▸ **Provided records**:
::::

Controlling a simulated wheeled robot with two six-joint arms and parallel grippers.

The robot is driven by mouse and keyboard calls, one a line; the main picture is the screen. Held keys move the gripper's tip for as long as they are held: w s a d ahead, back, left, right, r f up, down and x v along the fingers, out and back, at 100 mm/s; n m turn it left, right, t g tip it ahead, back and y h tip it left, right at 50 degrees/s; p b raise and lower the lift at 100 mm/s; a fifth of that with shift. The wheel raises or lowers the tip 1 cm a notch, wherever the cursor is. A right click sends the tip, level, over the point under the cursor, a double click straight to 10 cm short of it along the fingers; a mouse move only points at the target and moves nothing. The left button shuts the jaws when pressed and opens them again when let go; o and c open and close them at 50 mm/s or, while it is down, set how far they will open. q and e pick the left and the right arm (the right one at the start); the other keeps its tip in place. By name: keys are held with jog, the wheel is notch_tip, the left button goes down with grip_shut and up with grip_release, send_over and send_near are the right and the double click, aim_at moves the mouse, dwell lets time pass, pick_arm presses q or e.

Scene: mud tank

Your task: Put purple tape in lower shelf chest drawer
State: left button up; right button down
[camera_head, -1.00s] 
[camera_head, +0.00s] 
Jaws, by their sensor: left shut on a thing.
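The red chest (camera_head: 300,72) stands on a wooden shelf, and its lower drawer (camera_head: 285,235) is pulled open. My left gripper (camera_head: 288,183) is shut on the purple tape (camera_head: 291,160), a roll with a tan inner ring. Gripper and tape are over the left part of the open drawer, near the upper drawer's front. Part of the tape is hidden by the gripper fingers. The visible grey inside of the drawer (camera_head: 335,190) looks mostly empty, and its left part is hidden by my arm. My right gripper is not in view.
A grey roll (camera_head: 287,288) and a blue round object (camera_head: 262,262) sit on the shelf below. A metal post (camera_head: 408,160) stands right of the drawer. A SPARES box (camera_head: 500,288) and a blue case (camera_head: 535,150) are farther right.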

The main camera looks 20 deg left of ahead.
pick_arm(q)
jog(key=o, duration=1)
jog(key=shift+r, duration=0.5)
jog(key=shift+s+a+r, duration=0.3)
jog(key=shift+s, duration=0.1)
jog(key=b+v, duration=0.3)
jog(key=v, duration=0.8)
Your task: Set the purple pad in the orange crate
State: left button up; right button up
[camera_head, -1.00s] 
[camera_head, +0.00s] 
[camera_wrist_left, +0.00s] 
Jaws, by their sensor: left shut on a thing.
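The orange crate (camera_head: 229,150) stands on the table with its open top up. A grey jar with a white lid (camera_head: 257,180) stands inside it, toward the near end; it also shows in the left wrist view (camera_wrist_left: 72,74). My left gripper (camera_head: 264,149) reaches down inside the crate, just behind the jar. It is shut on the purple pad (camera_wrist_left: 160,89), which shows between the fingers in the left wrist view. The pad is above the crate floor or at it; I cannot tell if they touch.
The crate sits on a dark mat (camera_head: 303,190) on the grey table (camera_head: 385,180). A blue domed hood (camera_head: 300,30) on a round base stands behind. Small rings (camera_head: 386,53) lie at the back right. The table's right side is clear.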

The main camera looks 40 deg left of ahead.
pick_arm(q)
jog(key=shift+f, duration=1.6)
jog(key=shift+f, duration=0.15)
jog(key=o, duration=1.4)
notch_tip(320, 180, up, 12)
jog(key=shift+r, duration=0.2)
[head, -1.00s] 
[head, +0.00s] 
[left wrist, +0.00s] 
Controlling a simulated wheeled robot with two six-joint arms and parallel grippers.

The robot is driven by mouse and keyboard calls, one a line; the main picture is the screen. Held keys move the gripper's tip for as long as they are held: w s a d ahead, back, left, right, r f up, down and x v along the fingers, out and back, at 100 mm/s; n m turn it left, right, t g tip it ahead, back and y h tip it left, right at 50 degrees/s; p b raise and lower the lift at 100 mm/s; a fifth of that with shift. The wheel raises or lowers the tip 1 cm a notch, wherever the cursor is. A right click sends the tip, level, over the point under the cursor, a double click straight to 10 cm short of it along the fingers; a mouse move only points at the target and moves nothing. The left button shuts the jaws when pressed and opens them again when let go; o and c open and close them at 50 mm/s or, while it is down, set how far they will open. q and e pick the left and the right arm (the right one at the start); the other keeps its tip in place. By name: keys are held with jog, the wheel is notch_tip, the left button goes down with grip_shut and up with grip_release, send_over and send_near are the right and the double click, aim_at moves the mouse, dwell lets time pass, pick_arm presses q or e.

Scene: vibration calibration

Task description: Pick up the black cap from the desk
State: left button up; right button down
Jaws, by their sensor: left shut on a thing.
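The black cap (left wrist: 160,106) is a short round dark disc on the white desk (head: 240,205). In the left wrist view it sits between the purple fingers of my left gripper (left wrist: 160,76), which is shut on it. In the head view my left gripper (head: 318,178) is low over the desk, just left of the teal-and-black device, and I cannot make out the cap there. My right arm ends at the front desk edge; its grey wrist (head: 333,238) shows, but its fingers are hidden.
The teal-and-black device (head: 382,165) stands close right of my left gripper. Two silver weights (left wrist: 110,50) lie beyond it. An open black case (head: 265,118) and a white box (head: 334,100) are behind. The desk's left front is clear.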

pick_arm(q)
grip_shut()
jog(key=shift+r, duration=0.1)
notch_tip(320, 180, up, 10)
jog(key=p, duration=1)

::::

Count the lines above that contain the word "Your", and reply with only that number.

2